Describe the brief in a nutshell:
More than 1.5 million households (6% of the population) in the UK have no access to the internet. Yet, alarmingly, one in five Brits were unaware of the issue. Digital access and skills are essential to enable people to participate fully in an increasingly digital society; and digital exclusion is inextricably linked to wider inequalities in society.
For Christmas 2021, Vodafone chose to focus support on its everyone.connected initiative. Central to our solution (everyone.connected) is gifting SIM cards with free data calls and texts, and working with UK charities to deliver connectivity to those who need it most. But for this campaign, we wanted to focus on motivating the public to join us in our mission by donating devices.

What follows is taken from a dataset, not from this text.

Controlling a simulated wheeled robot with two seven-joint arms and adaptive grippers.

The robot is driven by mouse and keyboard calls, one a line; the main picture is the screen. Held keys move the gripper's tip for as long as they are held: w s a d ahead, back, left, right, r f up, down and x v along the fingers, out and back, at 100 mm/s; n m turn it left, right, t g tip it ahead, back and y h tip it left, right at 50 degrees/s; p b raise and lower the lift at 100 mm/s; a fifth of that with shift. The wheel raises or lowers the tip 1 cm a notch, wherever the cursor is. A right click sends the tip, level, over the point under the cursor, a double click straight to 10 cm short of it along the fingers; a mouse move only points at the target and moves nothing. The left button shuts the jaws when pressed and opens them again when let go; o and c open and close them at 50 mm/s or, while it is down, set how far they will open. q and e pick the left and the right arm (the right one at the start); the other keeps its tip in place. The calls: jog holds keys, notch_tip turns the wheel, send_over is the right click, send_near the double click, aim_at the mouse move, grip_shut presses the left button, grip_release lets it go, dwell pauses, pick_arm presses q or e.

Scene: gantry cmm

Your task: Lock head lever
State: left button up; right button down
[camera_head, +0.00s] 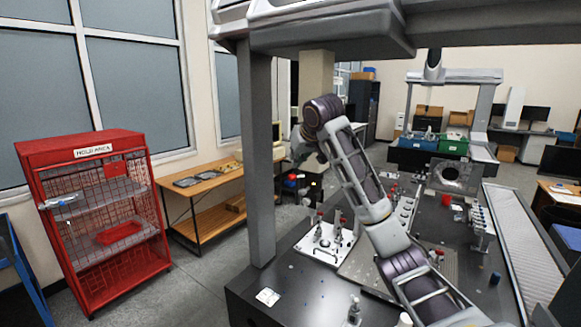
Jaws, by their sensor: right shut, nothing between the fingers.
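The gantry measuring machine has a beige vertical column (317,72) hanging under its grey beam. The lower end of this column is behind my right wrist, so I cannot make out a head or its lever. My right arm reaches up from the lower right. My right gripper (300,150) is small and dark, left of the wrist and just below the column's end. It is shut with nothing in it. I cannot tell whether it touches anything. My left gripper is not in view.
The gantry's grey post (259,150) stands left of my gripper. The dark machine table (300,300) below carries a white fixture plate (322,246) and several small parts.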

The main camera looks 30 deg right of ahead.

Our brief was not only to encourage the nation to get behind the initiative and donate their devices, but to get people to understand that digital poverty is a real issue in the UK.
Who was behind the campaign?
Mehul Ashra, head of strategy, Carat UK; Natalie de Cruz, client partner, Carat UK; Jamie Truscott-Howell, planning director, Carat UK; Rob Honeywood, managing partner, Dentsu Creative; Julie Vitalis, client creation partner, Dentsu Creative.
Who were the media partners involved?
ITV
What was the critical insight and how did it help you come up with a solution?
Three insights guided the idea:
The statistic that 30% of people were expecting a new laptop or tablet for Christmas. While many of these devices were bought before Christmas Day, old devices did not become "available" until Boxing Day. Our research showed that search volumes for setting up new devices increased tenfold on Boxing Day.
As soon as Christmas Day was over, the emotive nature of Christmas advertising suddenly switched to being sales and promotion-led on Boxing Day.
Boxing Day had, historically, been a day about charitable giving. But somewhere along the line, this meaning had been forgotten.